Now imagine we have any other vector space $W$ (over the same field) with a bilinear form
$$f:W \times V \rightarrow K.$$
We want to know how far this $W$ and $f$ are from the "ideal" form $V^* \times V \rightarrow K$ above. Note that for any such $W$ and $f$ we get a map, let's call it "c" for "comparison",
$$c: W \rightarrow V^*$$ $$w \mapsto f(w, \cdot)$$
(i.e. the image of $w$ is the linear form in $V^*$ which sends a given $v$ to $f(w,v)$).

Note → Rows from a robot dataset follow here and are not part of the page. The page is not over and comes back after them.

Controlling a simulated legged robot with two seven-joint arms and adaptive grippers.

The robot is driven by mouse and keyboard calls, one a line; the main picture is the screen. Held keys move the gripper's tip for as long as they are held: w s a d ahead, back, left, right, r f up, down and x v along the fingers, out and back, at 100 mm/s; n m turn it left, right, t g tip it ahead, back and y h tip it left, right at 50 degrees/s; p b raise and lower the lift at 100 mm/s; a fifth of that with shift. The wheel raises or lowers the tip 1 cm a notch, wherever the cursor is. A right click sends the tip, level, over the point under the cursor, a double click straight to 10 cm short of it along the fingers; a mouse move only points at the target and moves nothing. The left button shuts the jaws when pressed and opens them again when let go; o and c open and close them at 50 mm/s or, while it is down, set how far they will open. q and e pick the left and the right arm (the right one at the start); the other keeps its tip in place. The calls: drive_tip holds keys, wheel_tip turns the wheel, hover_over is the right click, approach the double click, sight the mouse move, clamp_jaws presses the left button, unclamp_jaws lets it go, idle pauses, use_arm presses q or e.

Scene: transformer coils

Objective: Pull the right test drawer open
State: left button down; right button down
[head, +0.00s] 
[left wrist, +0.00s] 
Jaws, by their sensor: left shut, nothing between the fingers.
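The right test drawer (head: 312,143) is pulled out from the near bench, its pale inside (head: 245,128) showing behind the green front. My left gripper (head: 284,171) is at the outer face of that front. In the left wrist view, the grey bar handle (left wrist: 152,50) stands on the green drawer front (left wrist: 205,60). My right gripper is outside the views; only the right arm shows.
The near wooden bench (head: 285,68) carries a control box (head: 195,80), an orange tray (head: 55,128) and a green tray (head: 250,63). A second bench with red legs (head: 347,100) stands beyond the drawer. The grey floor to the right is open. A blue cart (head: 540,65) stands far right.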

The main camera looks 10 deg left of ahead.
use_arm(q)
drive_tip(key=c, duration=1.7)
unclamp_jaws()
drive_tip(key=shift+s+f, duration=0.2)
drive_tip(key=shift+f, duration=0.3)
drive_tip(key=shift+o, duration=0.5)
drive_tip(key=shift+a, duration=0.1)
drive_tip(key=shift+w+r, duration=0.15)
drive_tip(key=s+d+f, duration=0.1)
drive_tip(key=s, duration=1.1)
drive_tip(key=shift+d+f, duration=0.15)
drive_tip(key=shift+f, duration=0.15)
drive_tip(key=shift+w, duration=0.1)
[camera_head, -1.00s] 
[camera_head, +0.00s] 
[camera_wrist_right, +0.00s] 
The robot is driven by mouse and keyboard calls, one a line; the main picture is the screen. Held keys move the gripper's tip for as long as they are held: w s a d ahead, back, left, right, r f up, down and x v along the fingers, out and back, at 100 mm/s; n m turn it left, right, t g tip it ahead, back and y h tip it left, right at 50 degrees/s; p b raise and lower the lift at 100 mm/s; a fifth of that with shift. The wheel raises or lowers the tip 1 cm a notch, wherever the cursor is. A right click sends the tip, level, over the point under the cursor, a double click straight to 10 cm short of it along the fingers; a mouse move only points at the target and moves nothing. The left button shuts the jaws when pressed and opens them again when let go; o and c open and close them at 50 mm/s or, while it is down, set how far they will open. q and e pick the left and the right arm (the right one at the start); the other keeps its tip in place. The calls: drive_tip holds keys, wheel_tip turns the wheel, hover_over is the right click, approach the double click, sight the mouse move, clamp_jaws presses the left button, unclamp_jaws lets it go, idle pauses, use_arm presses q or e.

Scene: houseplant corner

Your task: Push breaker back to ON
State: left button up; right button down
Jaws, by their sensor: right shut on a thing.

So how do $W$ and $V^*$ "compare"?
- Easy exercise: $c$ is injective $\Leftrightarrow$ for all $0\neq w \in W$, there is $v\in V$ such that $f(w,v) \neq 0$
- Trickier exercise: $c$ is surjective $\Leftrightarrow$ for all $0\neq v \in V$, there is $w\in W$ such that $f(w,v) \neq 0$.
Note that the "trickier" part needs that $\dim(V) < \infty$.
So the vector space $W$ and the bilinear form $f$ are "ideal" (more technical term: "perfect pairing") if and only if the bilinear form is non-degenerate (which just summarises the criteria on the RHS of the above exercises).
But now look at that non-degeneracy criterion: It is symmetric in the first and second component. In vague terms, $W$ is the dual of $V$ iff that form is non-degenerate; but if that form is non-degenerate, then so is the form that you just get from flipping the components; which means that then $V$ is also the dual of $W$. I.e. $V = V^{**}$.
This whole thinking of duality in terms of non-degenerate bilinear forms, as abstract as it seems on first encounter, becomes incredibly helpful in some applications. E.g. in representation theory it's very neat to translate all the time between self-duality of certain representations and existence of certain $G$-invariant forms on them. Or, a generalisation of this kind of thinking basically leads to adjunction of tensor products and Hom, and all that wonderful general algebra stuff, I recently used that e.g. here to motivate the definition of certain Lie algebra actions.